We spent 6 glorious days in the mountains of Colorado, traveling the stunning Million Dollar Highway from Ouray to Durango. We went up and down innumerable mountain passes, some as high as 12,000 ft and our little RV did a great job, even with the added chore of towing a Jeep behind her.    At the end of June it began to get hot, even in the high elevations of the Rocky Mountains and forest fires had started in various areas, so we decided it was time to head back to Florida.   It is so beautiful in those mountains and there is enough to see and do that you could easily spend an entire summer just in that region.  We met many people who do stay just in that region for the whole summer.     We will be back and for a longer stay next time.   

It’s been a great trip and we’ve seen some amazing things. I’m continually in awe of all the athletes we’ve seen along the way. It seems that every time we are going up a mountain pass we see one or two bicyclists making the ascent as well. In 2012 a seven day event with the worlds top cyclists road from Durango to Denver, a 683 mile journey with nine mountain passes and 42,000 feet of combined elevation gain. I get tired just watching them.

While up at Yankee Boy Basin (12,400ft) we saw a runner come down the rough 4 wheel drive road that we were slowly creeping up.   Where on earth did he come from we were thinking, and then we remembered that he was probably training for the Hardrock 100 Endurance Run, which takes place in July. It is largely acknowledged as the toughest ultra-run in the world, through the back country of the San Juan Mountains. It lasts 48 hours with 33,000 ft total elevation gain and an average elevation of over 11,000 ft.   These people are hard-core.   We saw runners on seemingly deserted roads in the middle of nowhere and then of course there’s all the hikers and mountain bikers you see on various trails.   It’s all very inspiring.

Believe it or not I even gained a new appreciation for cows, of all things.   Most of the roads we travelled on were open range, which meant there were no fences between you and the cows that were allowed to graze wherever they wanted.  We were in some extremely harsh areas with no apparent greenery anywhere around but there would be healthy looking cows with calves.   I have no idea how they survive.   The stench of the feedlots of Texas and Oklahoma where the cows were corralled into small pens in 100 F heat was enough to make you nauseous and think about becoming a vegetarian.

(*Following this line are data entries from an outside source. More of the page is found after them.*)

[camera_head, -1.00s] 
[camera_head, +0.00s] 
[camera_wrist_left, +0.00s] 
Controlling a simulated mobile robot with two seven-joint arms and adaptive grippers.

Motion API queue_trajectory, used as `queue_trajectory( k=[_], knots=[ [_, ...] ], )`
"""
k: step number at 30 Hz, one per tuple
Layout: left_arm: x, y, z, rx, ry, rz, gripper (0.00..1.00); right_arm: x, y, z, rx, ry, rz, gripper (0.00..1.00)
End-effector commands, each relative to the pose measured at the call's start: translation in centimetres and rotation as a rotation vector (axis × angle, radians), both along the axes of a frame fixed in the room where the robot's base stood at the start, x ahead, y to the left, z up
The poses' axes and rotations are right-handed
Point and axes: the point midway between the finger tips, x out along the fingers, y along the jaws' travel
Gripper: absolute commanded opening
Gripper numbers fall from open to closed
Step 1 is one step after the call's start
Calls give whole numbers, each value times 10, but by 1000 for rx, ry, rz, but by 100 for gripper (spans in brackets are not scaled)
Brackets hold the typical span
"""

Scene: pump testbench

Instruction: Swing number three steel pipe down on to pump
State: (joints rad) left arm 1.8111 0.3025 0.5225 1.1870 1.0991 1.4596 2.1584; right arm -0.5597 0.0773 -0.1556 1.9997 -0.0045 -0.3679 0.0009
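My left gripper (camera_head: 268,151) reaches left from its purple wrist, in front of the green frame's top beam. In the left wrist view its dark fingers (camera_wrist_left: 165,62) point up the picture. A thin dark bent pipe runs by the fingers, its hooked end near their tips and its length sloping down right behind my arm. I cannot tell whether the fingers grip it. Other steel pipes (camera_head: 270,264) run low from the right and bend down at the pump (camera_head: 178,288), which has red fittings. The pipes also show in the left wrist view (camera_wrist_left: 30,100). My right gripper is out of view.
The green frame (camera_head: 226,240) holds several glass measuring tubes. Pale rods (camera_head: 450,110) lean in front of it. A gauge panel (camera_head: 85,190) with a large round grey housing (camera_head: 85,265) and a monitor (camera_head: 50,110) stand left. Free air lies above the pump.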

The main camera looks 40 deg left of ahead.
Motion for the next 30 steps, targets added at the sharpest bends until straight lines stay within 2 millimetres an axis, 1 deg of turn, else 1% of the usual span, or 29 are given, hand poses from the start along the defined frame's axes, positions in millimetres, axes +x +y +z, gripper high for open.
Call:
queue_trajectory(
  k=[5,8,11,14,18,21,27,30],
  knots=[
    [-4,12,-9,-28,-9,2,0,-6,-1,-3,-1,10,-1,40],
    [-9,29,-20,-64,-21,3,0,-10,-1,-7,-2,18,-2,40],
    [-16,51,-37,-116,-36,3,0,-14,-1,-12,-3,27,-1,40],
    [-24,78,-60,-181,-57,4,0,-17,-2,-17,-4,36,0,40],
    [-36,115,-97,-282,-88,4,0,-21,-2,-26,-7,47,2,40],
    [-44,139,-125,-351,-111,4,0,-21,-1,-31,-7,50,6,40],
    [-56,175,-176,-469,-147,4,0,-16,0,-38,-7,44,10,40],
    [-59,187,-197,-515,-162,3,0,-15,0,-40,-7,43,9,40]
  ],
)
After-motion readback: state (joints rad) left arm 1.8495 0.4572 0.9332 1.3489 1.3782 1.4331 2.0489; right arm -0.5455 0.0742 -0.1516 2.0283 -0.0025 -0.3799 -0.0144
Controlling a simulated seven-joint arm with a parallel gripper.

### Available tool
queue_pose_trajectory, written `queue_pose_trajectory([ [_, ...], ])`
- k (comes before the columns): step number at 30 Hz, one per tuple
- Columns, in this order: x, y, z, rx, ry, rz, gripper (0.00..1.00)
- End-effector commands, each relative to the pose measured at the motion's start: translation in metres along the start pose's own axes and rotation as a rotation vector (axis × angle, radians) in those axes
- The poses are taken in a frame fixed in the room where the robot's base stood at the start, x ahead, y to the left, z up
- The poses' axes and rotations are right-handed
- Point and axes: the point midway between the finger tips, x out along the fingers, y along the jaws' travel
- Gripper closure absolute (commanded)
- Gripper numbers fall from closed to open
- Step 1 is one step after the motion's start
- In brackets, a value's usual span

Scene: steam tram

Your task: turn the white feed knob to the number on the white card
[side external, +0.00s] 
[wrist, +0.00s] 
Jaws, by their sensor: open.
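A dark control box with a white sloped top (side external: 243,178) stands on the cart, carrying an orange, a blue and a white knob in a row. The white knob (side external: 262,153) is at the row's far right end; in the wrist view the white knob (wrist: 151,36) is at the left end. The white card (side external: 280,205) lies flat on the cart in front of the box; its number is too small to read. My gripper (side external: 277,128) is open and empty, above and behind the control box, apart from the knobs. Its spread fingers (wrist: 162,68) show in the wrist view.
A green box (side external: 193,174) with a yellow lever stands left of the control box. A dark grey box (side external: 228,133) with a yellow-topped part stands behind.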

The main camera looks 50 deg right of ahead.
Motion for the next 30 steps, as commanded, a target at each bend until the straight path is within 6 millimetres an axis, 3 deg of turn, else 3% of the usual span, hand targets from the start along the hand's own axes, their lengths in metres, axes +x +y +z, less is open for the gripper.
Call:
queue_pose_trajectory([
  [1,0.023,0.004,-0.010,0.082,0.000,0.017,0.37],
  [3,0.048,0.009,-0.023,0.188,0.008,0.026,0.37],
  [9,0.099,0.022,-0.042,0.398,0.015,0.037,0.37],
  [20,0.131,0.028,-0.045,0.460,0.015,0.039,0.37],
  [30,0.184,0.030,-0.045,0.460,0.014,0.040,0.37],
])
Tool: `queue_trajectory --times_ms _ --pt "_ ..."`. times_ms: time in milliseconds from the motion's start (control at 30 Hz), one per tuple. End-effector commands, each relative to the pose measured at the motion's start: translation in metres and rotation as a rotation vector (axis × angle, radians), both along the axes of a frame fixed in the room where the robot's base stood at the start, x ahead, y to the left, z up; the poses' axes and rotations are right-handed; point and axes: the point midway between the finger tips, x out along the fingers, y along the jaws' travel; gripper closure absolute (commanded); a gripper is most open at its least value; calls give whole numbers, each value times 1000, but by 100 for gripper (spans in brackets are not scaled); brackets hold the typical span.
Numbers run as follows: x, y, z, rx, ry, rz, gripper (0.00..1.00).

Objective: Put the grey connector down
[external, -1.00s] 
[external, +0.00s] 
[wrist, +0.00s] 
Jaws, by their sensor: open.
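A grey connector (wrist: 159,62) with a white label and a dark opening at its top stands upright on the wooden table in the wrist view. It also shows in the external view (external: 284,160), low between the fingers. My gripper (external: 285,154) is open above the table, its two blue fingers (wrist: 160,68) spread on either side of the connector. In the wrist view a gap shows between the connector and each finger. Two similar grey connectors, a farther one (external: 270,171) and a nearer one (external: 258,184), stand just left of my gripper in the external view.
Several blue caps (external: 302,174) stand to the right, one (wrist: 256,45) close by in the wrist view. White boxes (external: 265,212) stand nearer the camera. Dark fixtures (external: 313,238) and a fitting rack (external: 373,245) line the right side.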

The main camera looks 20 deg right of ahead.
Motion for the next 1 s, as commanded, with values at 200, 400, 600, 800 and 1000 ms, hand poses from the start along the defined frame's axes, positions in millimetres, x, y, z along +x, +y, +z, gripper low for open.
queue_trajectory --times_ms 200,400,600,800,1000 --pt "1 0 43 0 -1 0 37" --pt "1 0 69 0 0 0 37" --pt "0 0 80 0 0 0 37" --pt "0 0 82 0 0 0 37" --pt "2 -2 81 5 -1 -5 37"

When traveling across Oklahoma we crossed a swath of devastation from the recent tornado.  It must have gone directly over I 40 and there was a huge debris field that extended for miles in the hay fields along the freeway.   It took us a few minutes to figure out what we were seeing and then to realize how bad it had been and still was.  We had missed the entire event while on the road without cable or TV.     We then went to an RV park in Oklahoma that had it own tornado shelter painted with folk art.  Thank God we’ve never had to experience one of those.  Hurricanes are bad but tornadoes are much worse.

A quick stop in at Hot Spring National Park where we inadvertently drove Trixie towing the Jeep up the steep switchback road (not meant for RV’s but with no turn around area) to a viewing area.    We then made it back home in time to celebrate the fourth of July with the neighbor’s  arsenal of fireworks illuminating the sky.  It was a great trip and we can’t wait to do another one.